Ellery’s: making the most of the West Coast

By Merv Robertson February 14, 2012 Retail Icon

This issue’s iconic retailer embodies many of the qualities of New Zealand’s rugged West Coast and its people that we have come to know and love. Merv Robertson tells the story of Ellery’s Appliances.

To view a PDF of the complete feature as it appeared in Wares magazine, click the download button at the bottom of this page.

Hands up those, especially North Islanders, who have travelled overseas but have never visited the West Coast of the South Island, right here at home. This is a stunning part of the planet!

The Coast was originally called Te Tai O Poutini and early Maori traded Pounamu (greenstone or jade). Of course once the Europeans came along, the region prospered from gold, coal and timber. It’s one of the longest strips of land in New Zealand, over 500km with mountains to the east and the sea to the west.

Coasters have been described as strong and pioneering, as rugged as the landscape. In 2006, just 31,326 people lived on the West Coast and you can bet that any census count will include a fair share by the name of Ellery.

This is not a travelogue so we will leave you to Google “West Coast NZ” and see for yourself just what a spectacular place it is. This yarn is about a business that started way back in 1947, a business we know today as 100% Ellery’s.



Alan Ellery (from now we’ll call him Barney because everyone else did) was born in Greymouth in 1911 and grew up as West Coast as they come. Lake and Mount Ellery in South Westland were named after his grandfather, who explored the region on behalf of the National Geographic Society back in the 1870s.
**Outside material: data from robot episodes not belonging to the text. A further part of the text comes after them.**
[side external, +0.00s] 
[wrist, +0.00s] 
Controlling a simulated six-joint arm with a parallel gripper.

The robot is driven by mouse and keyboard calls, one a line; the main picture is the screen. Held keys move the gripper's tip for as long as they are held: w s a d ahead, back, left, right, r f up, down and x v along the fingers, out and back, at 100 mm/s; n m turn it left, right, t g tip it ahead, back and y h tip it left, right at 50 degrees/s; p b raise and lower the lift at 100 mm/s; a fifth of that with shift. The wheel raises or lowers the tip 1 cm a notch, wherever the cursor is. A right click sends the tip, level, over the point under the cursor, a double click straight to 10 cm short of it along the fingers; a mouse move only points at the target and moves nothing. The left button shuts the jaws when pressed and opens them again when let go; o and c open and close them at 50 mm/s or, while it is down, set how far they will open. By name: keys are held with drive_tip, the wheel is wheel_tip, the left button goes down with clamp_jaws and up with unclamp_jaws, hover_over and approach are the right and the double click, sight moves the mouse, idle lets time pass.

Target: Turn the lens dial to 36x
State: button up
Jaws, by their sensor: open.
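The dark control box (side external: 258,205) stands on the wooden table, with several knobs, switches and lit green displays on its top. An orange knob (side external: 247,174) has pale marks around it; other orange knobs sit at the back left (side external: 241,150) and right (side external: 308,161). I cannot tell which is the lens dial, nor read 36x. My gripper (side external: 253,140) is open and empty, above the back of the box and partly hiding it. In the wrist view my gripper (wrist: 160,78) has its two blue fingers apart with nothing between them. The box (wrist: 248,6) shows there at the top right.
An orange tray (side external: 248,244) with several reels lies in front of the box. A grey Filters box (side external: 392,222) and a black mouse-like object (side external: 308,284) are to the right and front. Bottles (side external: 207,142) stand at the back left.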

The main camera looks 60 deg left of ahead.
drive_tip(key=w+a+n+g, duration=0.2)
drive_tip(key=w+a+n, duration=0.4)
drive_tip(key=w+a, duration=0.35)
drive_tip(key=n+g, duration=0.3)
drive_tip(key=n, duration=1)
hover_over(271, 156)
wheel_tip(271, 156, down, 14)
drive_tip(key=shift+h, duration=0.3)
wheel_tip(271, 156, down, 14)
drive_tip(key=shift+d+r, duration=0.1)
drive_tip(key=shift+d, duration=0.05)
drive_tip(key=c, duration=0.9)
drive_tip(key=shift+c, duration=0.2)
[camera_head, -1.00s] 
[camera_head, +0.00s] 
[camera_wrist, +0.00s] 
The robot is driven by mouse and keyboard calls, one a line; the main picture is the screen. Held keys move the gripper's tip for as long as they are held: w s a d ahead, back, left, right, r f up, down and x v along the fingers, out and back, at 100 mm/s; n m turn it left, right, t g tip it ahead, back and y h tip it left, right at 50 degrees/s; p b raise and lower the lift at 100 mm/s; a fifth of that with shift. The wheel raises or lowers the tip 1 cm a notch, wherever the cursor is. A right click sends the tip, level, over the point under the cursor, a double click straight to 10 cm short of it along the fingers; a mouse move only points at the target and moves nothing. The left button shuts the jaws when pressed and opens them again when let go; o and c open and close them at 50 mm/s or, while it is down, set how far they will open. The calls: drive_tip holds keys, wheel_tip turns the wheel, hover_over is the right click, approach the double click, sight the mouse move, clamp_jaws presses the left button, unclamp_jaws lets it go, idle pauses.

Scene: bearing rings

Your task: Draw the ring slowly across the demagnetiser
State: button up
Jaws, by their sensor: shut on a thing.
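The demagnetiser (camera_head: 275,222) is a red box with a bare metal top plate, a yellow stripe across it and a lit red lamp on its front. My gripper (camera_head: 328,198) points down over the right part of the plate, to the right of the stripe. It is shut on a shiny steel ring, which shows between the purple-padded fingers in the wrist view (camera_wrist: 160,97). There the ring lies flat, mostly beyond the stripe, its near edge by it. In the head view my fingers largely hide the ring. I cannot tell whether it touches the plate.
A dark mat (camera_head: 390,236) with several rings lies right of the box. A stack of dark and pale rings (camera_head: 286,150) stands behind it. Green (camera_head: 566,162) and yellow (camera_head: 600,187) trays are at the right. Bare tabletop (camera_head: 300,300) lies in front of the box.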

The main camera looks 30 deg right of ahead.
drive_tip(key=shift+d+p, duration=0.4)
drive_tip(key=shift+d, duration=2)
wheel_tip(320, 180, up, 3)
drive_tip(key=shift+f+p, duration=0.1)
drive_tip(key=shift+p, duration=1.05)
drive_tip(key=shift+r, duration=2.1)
Barney had a mate with a plumbing business in the town and, while this mate was serving in World War 2, Barney ran the show for him, having suffered a fractured spine which prevented him from serving as well. In 1947 he decided to have a crack on his own and set himself up as a plumber, working out of his garage in Karoro, a south west suburb of Greymouth.

Barney’s son, Neil Ellery, was working in the local branch of the National Bank after leaving school and in 1957 was asked to transfer away. Neil was madly in love at the time, courting it was called back then, and didn’t want to go. After some discussion, he joined the business and A Ellery & Son was born. They added sheet metal work and roofing to complement the plumbing.

“To get the expanded business off the ground, we needed cash and we had none,” says Neil. “A chap across the road had always said that if I ever needed a money to get started in business he would lend it to me so I paid him a visit. ‘Follow me’ he said. He led me down a corridor and half way down was a floor to ceiling wardrobe, 12-foot stud by the way so it was a big wardrobe.

“When he opened the door a flood of bank notes spilled completely across the passage and he invited me to help myself. I took £600 [$27,298.36 today, using the Reserve Bank cumulative inflation calculator] and he never checked it. Within six months we paid back the loan in full. Turned out the guy was a bookie and couldn’t declare his money so he stashed it in the wardrobe.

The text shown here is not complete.